I braved our blizzard to dash quickly to the library before picking up the kids from school and checked out a few other books on Lincoln, but even though they're the same series/reading level as some of the Titanic books we've been reading for the last month, the concepts are way over his head (pioneer times, government, elections, etc.) We'll see if we can make any sense of it for him.

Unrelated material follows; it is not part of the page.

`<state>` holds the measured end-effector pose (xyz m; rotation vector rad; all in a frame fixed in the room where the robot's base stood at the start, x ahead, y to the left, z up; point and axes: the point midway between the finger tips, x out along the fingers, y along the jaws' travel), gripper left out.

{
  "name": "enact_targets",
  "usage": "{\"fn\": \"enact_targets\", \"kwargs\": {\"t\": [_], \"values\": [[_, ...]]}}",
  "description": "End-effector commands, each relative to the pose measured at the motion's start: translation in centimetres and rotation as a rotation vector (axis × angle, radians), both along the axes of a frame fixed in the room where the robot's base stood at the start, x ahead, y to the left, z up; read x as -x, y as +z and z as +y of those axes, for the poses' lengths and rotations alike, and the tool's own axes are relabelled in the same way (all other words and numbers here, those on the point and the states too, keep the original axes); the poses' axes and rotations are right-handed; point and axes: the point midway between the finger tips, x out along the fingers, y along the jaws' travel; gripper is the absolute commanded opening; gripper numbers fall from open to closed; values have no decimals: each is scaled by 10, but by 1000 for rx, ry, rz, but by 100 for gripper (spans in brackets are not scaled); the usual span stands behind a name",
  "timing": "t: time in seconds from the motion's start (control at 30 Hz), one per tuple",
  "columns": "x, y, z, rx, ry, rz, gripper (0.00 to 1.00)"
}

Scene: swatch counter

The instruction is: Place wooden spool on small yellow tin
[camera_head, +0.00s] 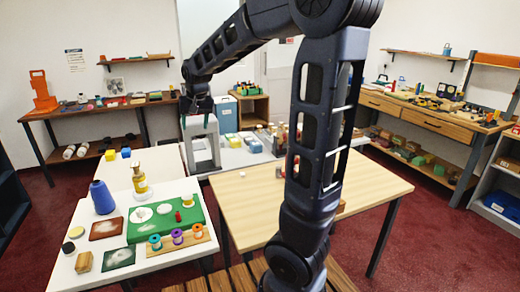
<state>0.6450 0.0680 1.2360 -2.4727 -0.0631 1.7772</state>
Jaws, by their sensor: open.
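A small yellow tin (141,189) with a pale band stands near the back edge of the white counter at left. A tan, spool-shaped piece, seemingly the wooden spool (138,169), appears upright on top of the tin; fine contact detail is too small to tell. My gripper (197,106) is at the end of my raised arm, up and to the right of the tin and apart from it.
A green mat (145,235) with white discs and a wooden rack (180,244) of coloured spools lie in front. The wooden table (290,210) is mostly clear.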

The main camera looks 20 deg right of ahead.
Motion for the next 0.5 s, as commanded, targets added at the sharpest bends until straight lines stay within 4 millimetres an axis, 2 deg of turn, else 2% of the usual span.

Speaking of the blizzard, this apparently is supposed to be one for the record books. At last a foot of snow (including thunder snow with lightning, which I just heard/saw) driving winds and the arctic cold. Public schools are closed tomorrow. Not sure yet about our daycare, which tends to follow the university's lead on closing. So far UI classes between 4:30 p.m. today and 10 a.m. tomorrow are canceled. Staff are supposed to report for work, but I can easily take vacation time if daycare is closed. We're grateful to be far enough north to avoid the inch of ice that is the southern edge of this storm (down toward St. Louis.) I'm not sure about a snow day with no power/heat! Thank goodness for a warm house (even with our drafty windows and front door!)